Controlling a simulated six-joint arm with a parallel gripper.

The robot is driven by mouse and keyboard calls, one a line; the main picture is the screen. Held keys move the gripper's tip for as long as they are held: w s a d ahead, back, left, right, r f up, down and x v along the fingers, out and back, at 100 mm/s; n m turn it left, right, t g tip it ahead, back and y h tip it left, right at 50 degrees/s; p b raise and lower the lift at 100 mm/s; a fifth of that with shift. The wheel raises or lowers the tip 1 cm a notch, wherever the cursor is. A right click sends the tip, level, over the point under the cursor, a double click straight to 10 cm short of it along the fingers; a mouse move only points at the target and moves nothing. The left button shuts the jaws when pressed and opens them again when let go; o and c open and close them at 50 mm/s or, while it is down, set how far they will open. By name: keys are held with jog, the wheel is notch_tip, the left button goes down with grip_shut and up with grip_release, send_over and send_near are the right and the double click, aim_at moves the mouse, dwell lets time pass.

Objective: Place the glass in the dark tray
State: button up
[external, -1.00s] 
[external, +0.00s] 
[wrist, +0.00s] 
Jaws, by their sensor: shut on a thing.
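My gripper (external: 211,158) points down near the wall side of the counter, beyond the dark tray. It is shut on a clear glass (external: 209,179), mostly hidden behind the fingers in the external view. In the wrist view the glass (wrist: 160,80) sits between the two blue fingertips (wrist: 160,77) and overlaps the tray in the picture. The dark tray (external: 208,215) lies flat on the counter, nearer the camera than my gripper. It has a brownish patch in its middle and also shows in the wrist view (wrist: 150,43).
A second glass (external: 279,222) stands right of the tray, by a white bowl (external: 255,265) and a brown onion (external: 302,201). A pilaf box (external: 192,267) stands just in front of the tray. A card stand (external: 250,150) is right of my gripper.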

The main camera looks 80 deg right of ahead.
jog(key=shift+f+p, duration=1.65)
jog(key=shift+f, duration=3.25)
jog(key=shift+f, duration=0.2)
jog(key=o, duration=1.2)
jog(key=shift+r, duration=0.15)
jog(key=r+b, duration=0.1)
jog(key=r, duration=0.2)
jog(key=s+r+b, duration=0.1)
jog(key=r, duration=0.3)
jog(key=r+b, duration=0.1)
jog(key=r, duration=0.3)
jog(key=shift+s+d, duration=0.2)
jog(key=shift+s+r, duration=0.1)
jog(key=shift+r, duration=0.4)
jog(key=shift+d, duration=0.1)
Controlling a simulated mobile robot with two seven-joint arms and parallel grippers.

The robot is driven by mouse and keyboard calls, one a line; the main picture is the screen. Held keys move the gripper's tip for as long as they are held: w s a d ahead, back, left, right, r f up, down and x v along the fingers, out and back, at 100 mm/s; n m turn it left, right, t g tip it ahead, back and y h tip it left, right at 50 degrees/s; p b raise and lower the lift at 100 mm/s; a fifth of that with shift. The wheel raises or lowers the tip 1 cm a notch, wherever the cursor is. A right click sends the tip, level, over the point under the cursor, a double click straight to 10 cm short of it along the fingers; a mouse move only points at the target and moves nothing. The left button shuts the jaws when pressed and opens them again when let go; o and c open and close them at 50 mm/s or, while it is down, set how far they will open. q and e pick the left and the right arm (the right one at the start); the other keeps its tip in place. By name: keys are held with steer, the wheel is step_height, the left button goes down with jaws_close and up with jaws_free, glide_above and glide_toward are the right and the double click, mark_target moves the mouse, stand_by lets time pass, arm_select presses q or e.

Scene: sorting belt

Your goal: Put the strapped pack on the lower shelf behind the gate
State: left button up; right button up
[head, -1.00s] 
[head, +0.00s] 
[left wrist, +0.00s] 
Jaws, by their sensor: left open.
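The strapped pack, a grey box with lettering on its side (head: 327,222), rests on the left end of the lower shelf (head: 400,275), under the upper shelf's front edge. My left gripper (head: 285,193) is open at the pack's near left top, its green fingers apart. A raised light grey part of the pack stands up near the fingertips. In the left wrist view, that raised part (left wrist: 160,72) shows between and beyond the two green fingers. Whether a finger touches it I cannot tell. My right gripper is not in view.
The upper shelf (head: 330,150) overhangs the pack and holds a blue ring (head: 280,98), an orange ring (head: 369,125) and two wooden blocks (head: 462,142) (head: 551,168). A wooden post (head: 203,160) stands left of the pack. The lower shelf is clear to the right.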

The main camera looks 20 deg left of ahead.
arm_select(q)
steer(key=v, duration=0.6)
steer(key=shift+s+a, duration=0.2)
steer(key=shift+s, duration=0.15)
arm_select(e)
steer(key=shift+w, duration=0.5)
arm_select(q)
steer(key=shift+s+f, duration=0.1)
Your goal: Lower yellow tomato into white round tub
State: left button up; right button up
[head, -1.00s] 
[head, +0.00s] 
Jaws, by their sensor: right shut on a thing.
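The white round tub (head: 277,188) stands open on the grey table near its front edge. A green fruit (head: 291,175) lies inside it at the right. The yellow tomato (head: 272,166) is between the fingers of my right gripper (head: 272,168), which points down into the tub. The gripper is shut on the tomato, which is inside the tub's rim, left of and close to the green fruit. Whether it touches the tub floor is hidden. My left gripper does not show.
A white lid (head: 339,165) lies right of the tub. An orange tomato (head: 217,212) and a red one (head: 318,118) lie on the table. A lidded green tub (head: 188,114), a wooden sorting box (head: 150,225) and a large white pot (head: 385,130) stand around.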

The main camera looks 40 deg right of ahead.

####

Repeat word for word the lines from the line with "Your goal: Put" to the line with "[left wrist, +0.00s]", both lines included.

--- SOLUTION TO THIS PROBLEM ---
Your goal: Put the strapped pack on the lower shelf behind the gate
State: left button up; right button up
[head, -1.00s] 
[head, +0.00s] 
[left wrist, +0.00s] 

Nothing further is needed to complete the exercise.